The Bank of England recently made headlines with its first interest rate rise in three years. This increase is now being passed on to people with variable-rate mortgages. It is also being factored into new fixed-rate products. What’s more, further increases are definitely a possibility. This raises the question of where the housing market goes from here.
A brief history of interest rates
Between July 2007 and August 2016, the UK’s base rate went down and down without a single increase. Over the course of nearly 10 years, it fell from 5.75% to 0.25%. The Bank of England finally raised the base rate again in November 2017, taking it from 0.25% to 0.5%. Their action received a lot of media attention.
In August 2018, the Bank of England raised the base rate again, taking it from 0.5% to 0.75%. It stayed at 0.75% until March 2020 when it was cut twice in quick succession. The first cut took it back to 0.25%. The second cut took it to 0.1%. It stayed there until December 2021 when the Bank of England moved it back up to 0.25%.
How the rate increase will impact existing mortgage holders
The effect of the rate increase is likely to come as a trickle rather than a flood. First, it will be passed on to people with variable-rate mortgages. Then it will feed through to people on fixed-rate mortgages as their fixed-term deals come to an end.

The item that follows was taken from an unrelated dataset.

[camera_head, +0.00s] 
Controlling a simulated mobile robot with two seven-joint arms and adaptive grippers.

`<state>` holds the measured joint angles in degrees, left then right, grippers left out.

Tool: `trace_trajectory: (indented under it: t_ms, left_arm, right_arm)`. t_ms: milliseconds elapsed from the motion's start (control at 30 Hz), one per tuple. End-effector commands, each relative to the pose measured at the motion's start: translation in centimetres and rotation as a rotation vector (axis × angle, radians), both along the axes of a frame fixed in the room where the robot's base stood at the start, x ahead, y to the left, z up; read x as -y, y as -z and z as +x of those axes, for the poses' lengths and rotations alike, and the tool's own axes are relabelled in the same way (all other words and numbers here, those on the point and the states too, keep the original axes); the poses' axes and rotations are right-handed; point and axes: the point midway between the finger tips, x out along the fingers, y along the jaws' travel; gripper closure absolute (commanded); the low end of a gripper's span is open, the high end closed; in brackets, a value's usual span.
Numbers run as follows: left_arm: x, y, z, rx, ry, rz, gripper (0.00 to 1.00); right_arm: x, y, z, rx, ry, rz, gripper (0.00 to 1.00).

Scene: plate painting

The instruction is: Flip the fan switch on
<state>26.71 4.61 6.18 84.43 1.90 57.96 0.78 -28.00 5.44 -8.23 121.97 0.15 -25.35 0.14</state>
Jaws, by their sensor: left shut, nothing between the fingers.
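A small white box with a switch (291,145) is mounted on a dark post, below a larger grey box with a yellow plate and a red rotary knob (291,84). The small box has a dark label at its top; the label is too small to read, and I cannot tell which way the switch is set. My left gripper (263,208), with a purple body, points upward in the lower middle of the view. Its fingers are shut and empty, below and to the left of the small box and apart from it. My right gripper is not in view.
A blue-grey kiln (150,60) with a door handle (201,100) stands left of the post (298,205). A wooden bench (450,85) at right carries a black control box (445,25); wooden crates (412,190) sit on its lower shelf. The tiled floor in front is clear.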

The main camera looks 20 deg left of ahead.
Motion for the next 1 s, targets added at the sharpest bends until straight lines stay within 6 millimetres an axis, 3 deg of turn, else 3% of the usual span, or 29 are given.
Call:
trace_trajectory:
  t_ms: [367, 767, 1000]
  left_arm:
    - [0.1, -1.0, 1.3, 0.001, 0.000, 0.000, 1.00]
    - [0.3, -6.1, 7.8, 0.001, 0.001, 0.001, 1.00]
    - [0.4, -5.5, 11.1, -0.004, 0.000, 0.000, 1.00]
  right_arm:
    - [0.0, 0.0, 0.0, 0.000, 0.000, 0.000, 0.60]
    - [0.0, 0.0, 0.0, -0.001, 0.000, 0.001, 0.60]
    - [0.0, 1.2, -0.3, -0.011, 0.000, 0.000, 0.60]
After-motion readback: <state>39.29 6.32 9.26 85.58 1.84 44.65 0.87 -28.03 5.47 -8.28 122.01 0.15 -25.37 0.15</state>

People on variable-rate mortgages who can remortgage now are still in a relatively strong position. Although they have missed out on the very best deals, interest rates are still low by historical standards.
People on fixed-rate mortgages will only feel the impact when their existing fixed-rate deal comes to an end. If that is soon, they may be able to remortgage now and protect themselves against potential increases. If it is further into the future, then they have breathing space. They can use this breathing space to build up equity and lower their loan-to-vehicle ratio.
How the rate increase will impact new buyers
The rate increase will be priced into mortgage products. It will therefore impact affordability. This could mean that some buyers move from just qualifying for mortgages to not qualifying for mortgages. Future rate increases could see the bar move even higher.
On the other hand, if rate increases slow (or stop) price inflation in the housing market, new buyers could actually benefit. A cooling in the housing market coupled with a strong job market could help wages to catch up with house prices.
How the rate increase will impact the housing market
Like all other markets, the housing market is driven by supply and demand. If demand remains high, then house prices should at least remain stable. They may even rise. If, however, demand reduces, then house prices will, at best, remain stable. They may even fall.
For practical purposes, “demand” means “demand from people who are willing and able to pay”. A rate increase may not impact people’s willingness to pay. As previously mentioned, however, it may impact their ability to pay.
With that said, interest rates are definitely not the only factor that impacts a person’s ability to afford a mortgage. Their income is also a factor as is the overall cost of living. This means that the potential direction of the housing market is likely to depend greatly on the UK’s economy. If it recovers quickly and grows, then it may carry on as usual.
In fact, over the long term, the decision to raise interest rates may turn out to be a blessing in disguise. If it cools inflation then everyone could end up with more disposable income regardless of whether or not they have a mortgage.